If we were to multiply the RobinCar variance by the expected value of the variance inflation factor, as well as the degrees of freedom penalty, then we would get back to approximately the correct unconditional variance

unname(av_res["var_robin"] * (200 - 2) / (200 - 9) * av_res["vif"])

[1] 0.02074607

Conditional inference

In my previous post, I chose a particular design matrix by fixing the seed to be 620 before I simulated the covariates. Now let’s simulate the trial 10,000 times using that same design matrix…

res_620 <- purrr::map_df(rep(200, 1e4), sim_one_trial, beta = c(0, 0.2, rep(0.1, 7)), x_seed = 620)

Again we can look at the ‘true’ conditional variance of the point estimator (where we condition on this particular design matrix)

est_true_cond_var <- mean(res_620$vif) * 4 / 200
est_true_cond_var

[1] 0.02257612

and see how well the variance estimators do on average

av_res_620 <- colMeans(res_620)
av_res_620[3:6]

 var_model    var_HC0    var_HC1  var_robin 
0.02252817 0.02146240 0.02247372 0.01925754

Here, we see that the method in RobinCar is underestimating the conditional variance by about 15% as I suggested in my previous post.

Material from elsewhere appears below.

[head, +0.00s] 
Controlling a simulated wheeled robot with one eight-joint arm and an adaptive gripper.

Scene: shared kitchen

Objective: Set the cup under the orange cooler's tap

The reason for the 15% (versus the 7% unconditionally) is that I chose a particularly unbalanced design matrix where the variance inflation factor is about 12%.

av_res_620["vif"]

     vif 
1.128806

If we correct for this variance inflation factor, as well as the degrees of freedom, we would arrive back to approximately the right place

unname(av_res_620["var_robin"] * (200 - 2) / (200 - 9) * av_res_620["vif"])

[1] 0.02253471

Comments

The RobinCar variance estimator targets the unconditional variance, so perhaps my previous post was a bit unfair and the 7% figure would have been a better starting point to discuss whether or not the difference to the model-based variance estimator is practically important. Then again, why take for granted that the unconditional variance is more important than the conditional variance?